• SET TASK: Search the data below for the word "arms" and copy each line that holds it.

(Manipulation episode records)
• • •
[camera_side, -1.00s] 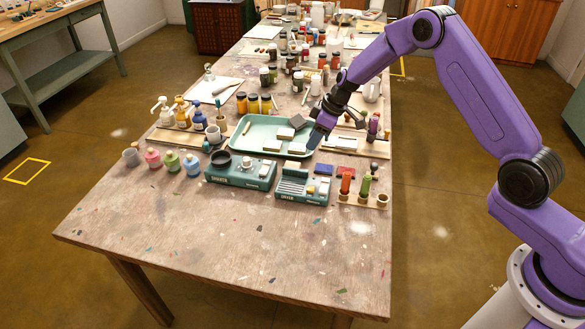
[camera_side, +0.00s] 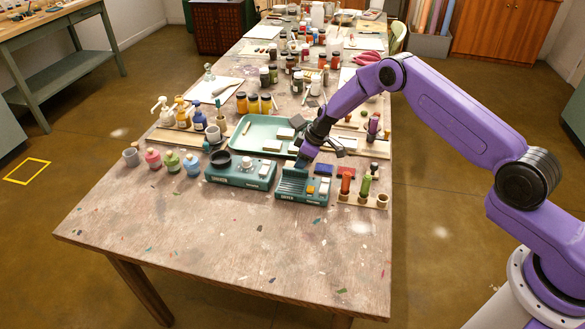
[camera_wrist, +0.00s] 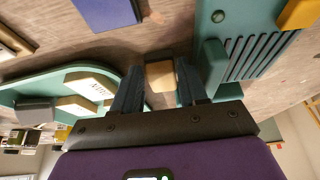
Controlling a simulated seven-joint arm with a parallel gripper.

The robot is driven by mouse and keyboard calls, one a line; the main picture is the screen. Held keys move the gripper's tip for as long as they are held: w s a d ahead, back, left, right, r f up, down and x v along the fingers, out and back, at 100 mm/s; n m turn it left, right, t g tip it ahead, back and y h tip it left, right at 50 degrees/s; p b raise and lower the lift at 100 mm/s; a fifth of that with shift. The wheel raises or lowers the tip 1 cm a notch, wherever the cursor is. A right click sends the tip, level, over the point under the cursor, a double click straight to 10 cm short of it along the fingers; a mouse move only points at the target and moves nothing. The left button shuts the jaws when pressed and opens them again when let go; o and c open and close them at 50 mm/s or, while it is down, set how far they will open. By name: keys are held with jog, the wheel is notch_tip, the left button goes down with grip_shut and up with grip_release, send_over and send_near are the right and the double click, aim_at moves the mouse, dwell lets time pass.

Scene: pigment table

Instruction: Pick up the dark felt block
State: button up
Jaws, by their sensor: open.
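My gripper (camera_side: 306,155) is open and low over the near right corner of the teal tray (camera_side: 240,125). In the wrist view my gripper (camera_wrist: 159,70) has its two dark fingers on either side of a small tan block (camera_wrist: 160,74). They look apart from it, and no grip shows. In the side view my gripper hides this block. A dark grey block (camera_side: 297,121) lies in the tray's far right part; a dark grey block also shows in the tray in the wrist view (camera_wrist: 36,111).
Pale-topped blocks (camera_wrist: 92,82) lie in the tray. A teal ridged stand (camera_side: 297,188) is close in front of my gripper, and its slots (camera_wrist: 250,57) are beside the right finger. A blue pad (camera_wrist: 106,13) is nearby. The table's front is clear.

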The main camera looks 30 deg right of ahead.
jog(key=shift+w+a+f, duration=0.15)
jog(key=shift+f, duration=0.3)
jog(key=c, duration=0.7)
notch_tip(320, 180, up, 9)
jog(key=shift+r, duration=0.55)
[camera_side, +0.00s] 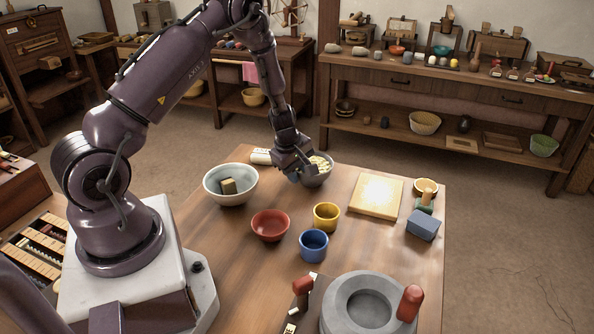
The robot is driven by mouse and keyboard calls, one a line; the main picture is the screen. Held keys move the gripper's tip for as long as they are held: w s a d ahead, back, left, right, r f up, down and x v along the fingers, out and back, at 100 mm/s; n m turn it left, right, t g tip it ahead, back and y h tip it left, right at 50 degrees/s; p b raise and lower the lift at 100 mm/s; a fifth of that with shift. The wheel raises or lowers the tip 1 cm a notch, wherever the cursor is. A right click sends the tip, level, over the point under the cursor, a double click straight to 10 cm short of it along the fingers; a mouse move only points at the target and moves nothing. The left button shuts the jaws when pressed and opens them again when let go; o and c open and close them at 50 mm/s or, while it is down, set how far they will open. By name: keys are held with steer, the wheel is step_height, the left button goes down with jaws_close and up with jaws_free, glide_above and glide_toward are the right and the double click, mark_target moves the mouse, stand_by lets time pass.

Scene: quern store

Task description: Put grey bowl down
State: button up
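The grey bowl (321,176) is at the far edge of the wooden table (372,240), with pale pieces in it. My gripper (309,170) is at the bowl's left rim, pointing down, and covers part of that side. The fingertips are small and dark against the bowl, so their opening and their hold on the rim cannot be made out. Whether the bowl's base touches the table is also unclear.
A large pale bowl (230,190) with a block, a red bowl (270,226), a yellow cup (326,217) and a blue cup (313,245) stand nearer. A pale board (376,196) and blue block (423,225) are right. A stone quern (340,310) is in front. Bare wood lies between.

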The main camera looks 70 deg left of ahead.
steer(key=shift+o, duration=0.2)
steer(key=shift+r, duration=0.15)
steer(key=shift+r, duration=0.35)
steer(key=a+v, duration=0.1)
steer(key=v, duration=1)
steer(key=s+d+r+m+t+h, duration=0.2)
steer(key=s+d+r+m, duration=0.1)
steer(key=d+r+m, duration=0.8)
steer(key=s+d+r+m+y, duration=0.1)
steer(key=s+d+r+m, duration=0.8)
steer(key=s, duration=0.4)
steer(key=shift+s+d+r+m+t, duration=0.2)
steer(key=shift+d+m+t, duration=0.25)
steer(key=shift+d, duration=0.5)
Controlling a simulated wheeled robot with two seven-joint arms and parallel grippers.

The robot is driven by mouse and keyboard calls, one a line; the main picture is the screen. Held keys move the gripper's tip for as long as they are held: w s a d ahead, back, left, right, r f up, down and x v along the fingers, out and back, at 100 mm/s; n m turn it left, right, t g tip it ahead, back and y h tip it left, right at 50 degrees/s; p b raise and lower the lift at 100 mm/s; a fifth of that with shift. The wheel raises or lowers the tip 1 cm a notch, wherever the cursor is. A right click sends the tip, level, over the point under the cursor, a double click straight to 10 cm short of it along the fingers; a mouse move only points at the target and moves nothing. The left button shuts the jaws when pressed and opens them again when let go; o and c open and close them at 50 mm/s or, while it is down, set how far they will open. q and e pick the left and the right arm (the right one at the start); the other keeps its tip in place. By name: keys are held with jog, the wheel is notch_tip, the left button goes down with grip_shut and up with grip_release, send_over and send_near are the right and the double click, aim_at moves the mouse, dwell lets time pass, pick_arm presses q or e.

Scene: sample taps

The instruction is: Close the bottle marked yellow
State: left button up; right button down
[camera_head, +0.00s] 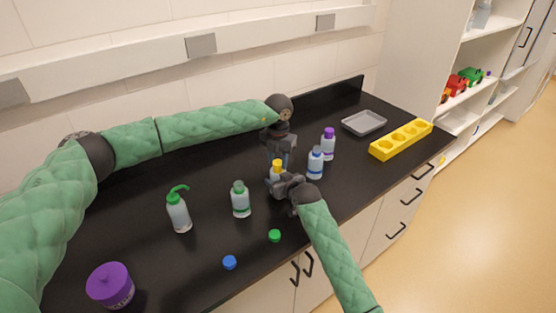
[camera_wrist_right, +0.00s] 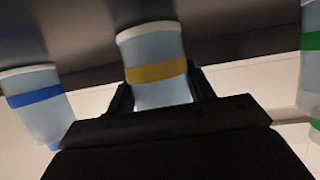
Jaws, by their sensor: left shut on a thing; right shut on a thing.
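The bottle marked yellow (camera_wrist_right: 158,72) has a pale body and a yellow band in the right wrist view, between the dark fingers of my right gripper (camera_wrist_right: 160,95). In the head view my right gripper (camera_head: 279,184) is shut on this bottle, mostly hiding it. A yellow cap (camera_head: 277,164) shows just above the bottle. My left gripper (camera_head: 281,158) comes down from above and is shut on the cap. I cannot tell whether the cap touches the bottle's neck.
Blue-banded (camera_head: 315,164), purple-capped (camera_head: 328,146) and green-banded (camera_head: 241,200) bottles stand nearby. A green pump bottle (camera_head: 179,212) and purple jar (camera_head: 110,286) are left. Blue (camera_head: 229,262) and green (camera_head: 274,236) caps lie in front. A grey tray (camera_head: 364,122) and yellow rack (camera_head: 401,139) are right.

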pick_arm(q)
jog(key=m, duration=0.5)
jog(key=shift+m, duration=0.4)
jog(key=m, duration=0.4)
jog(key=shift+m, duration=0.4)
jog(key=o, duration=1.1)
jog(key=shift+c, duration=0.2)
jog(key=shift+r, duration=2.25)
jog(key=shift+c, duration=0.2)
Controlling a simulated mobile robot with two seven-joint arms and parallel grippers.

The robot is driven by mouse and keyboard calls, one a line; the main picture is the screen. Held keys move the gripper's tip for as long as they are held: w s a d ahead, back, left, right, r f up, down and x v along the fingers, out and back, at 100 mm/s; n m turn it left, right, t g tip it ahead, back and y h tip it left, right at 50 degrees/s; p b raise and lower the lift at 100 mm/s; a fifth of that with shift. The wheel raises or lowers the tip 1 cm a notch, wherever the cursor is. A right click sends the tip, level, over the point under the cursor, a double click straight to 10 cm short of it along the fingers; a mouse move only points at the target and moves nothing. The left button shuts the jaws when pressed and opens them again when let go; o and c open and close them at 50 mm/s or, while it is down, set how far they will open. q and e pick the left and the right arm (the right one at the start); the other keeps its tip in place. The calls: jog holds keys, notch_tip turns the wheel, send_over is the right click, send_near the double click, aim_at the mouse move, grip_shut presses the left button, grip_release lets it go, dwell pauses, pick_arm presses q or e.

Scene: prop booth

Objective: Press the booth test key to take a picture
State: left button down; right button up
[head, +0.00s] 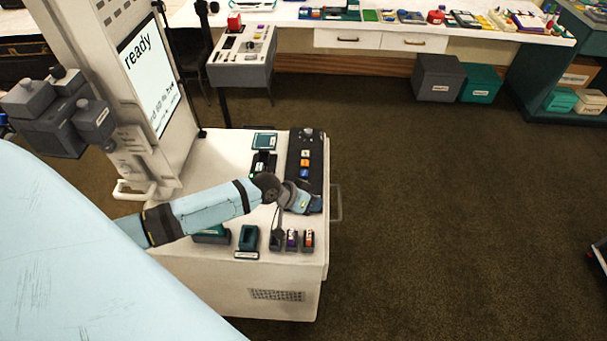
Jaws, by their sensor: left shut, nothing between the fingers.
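The booth's black control panel (314,150) lies on the right side of the white cart top. It carries a round knob (307,132) at its far end and a column of small keys, including an orange key (305,163) and a blue key (304,174). Their labels are too small to read, so I cannot tell which is the test key. My left gripper (304,202) is shut and empty over the near end of the panel, hiding part of it. I cannot tell whether it touches. The booth screen (150,75) reads "ready". My right gripper is not in view.
The white cart (190,163) has teal holders (249,238) and small upright items (292,239) along its near edge. A camera-like grey unit (55,115) juts from the booth column. A long counter (340,35) stands behind. The brown floor to the right is open.

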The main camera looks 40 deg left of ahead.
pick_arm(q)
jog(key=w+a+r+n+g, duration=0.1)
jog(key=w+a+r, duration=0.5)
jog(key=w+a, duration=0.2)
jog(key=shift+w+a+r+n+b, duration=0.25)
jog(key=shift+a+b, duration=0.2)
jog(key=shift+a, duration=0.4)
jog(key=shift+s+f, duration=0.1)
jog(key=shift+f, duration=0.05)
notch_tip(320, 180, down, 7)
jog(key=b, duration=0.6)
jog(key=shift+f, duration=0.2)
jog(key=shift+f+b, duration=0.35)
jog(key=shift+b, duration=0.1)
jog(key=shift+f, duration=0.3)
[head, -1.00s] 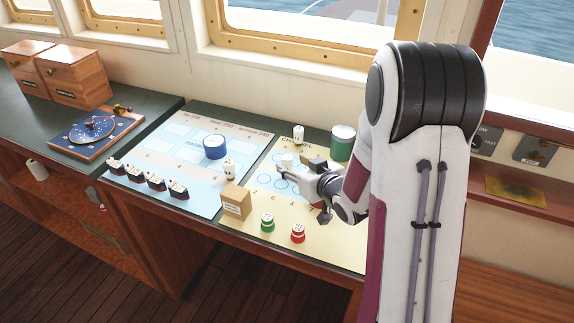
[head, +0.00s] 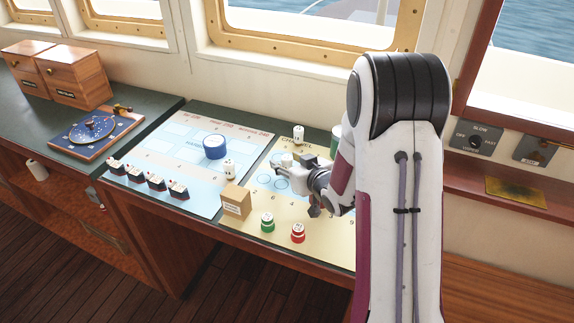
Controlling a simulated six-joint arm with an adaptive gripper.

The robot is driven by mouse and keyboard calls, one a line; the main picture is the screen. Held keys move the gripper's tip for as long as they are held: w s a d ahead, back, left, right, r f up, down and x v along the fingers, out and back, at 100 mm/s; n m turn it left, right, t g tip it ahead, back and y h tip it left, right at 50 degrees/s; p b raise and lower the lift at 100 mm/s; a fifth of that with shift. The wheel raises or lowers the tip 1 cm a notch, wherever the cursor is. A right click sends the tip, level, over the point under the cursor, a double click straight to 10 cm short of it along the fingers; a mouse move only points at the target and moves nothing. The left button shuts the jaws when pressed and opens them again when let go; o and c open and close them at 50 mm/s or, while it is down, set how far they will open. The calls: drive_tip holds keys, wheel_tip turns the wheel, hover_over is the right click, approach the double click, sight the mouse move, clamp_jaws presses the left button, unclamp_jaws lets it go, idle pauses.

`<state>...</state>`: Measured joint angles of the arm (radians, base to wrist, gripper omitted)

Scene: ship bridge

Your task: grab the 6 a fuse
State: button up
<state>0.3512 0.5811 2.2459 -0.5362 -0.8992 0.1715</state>
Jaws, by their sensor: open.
• • •
• OUTPUT BELOW:
Controlling a simulated wheeled robot with two seven-joint arms and parallel grippers.
Controlling a simulated mobile robot with two seven-joint arms and parallel grippers.

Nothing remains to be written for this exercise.